Das 696 pessoas que hoje compõem a rede de líderes da Lemann, 24 são políticos com mandato (como Tabata e Molon), 50% são mulheres, 50%, homens, e 30%, pessoas negras e/ou indígenas.

Entre os que investem em candidaturas de centro-direita, direita e associadas ao bolsonarismo estão Abílio Diniz, ex-dono do Pão de Açúcar, José Salim Mattar Junior, presidente da Localiza, e Rubens Ometto, dono da Cosan.

Publicamente, Diniz afirma que prefere se manter neutro na polarização — ele é sogro de Luiz Felipe d'Avila (Novo), que também concorre à Presidência e tem 1% nas pesquisas. Mas, na disputa ao governo de São Paulo, o empresário já doou para o ex-ministro Tarcísio Freitas (Republicanos), apoiado por Bolsonaro, o atual governador Rodrigo Garcia (PSDB) e o deputado federal Vinícius Poit (Novo) — R$ 100 mil para os dois primeiros e R$ 60 mil para o terceiro.

O enfraquecimento do discurso de renovação preocupa movimentos que, em 2018, projetaram candidatos com o selo de nova política e hoje tentam recalibrar a narrativa.

O advogado Erick Santos, diretor nacional do Acredito, diz que faltou equilíbrio entre ideias novas e o entendimento de como a política é feita, de fato, no Congresso. Há uma descrença em relação à proposta de renovação política, diz, e os doadores migraram para quem já deu certo, dificultando a vida dos novatos. "É preciso trazer novas ideias para a política sem negar a política ou querer substituir a política por outra coisa."

Em 2018, o Acredito apoiou 40 candidatos e quatro deles se elegeram: Tabata e Rigoni à Câmara, Ferreirinha à Assembleia Legislativa do Rio, e Alessandro Vieira (PSDB-SE) ao Senado. Em 2022, o movimento segue com o programa de lideranças, focado em consultoria, com 41 candidatos em 14 estados — 50% de mulheres e 15% da comunidade LGBTQIA+. Todos precisaram se comprometer a não apoiar Bolsonaro, inclusive sem defender voto nulo no segundo turno, o que deixou Rigoni de fora.

Maior movimento de renovação política, o RenovaBR não exige esse tipo de compromisso.
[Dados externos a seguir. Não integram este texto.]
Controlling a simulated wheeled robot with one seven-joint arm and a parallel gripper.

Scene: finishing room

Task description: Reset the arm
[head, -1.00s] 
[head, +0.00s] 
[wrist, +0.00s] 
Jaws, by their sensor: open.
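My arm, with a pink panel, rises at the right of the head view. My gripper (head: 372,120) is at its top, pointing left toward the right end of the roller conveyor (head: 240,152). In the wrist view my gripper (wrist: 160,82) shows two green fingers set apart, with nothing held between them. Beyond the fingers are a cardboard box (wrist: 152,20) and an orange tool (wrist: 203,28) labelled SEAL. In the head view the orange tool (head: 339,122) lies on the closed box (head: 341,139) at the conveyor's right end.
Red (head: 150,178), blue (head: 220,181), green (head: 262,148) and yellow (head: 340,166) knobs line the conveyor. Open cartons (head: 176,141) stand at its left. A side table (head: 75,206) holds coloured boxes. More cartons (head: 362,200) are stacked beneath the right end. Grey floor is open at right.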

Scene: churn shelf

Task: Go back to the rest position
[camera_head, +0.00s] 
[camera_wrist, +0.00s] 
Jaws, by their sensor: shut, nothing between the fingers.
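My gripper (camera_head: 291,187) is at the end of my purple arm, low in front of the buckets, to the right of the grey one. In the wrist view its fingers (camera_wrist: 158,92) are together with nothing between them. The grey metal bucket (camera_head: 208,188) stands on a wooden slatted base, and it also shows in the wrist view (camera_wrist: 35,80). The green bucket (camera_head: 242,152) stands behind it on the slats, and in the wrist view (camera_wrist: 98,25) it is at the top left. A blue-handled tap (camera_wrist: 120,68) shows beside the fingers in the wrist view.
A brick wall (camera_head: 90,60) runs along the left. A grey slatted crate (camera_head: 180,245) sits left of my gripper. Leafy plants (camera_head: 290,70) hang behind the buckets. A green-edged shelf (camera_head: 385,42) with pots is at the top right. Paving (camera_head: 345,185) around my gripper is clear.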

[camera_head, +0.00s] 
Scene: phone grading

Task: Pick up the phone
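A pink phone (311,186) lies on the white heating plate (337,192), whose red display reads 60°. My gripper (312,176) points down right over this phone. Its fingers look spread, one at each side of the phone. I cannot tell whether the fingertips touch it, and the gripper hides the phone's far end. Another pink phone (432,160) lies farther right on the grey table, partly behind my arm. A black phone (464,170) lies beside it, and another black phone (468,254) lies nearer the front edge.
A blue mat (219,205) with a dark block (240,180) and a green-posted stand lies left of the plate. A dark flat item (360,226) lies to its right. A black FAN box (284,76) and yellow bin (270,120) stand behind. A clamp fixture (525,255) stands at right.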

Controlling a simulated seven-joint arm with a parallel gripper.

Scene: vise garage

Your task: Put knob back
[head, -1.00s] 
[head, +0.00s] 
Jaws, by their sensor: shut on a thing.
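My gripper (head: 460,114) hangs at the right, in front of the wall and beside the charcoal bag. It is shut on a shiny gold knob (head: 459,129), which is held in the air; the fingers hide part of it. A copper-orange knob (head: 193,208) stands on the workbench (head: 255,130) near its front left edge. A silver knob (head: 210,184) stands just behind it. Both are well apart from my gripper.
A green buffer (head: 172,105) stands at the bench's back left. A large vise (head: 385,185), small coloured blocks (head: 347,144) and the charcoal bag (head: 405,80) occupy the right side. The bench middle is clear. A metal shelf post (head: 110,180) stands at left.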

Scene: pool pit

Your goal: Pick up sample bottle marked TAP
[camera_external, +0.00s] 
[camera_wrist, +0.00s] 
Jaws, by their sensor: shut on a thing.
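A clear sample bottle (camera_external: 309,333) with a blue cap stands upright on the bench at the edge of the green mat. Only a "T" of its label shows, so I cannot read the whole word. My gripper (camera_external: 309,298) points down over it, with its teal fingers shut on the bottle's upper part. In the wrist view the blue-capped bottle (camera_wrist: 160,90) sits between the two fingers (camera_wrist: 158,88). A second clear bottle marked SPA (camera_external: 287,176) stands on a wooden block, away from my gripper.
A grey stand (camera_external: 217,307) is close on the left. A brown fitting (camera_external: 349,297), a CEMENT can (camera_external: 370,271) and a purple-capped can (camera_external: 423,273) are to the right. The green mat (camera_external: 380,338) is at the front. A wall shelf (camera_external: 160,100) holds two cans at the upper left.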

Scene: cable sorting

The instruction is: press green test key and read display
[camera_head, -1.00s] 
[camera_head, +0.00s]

Quem está à frente do movimento diz que a maior mensagem aos 358 alunos deste ano foi sobre o financiamento de campanha ser o principal obstáculo para entrar na política. Para o fundador Eduardo Mufarrej, "quem tem cargo eletivo hoje e está disputando a reeleição, se fez bom trabalho, a chance é grande de se eleger".

"Enfrentar o sistema que abriga políticos com tantos anos de mandato é uma disputa injusta e desigual", acrescenta a diretora-executiva do RenovaBR, Irina Bullara. "O sistema tem mecanismos quase intransponíveis e muito exitosos para que os mesmos permaneçam no poder."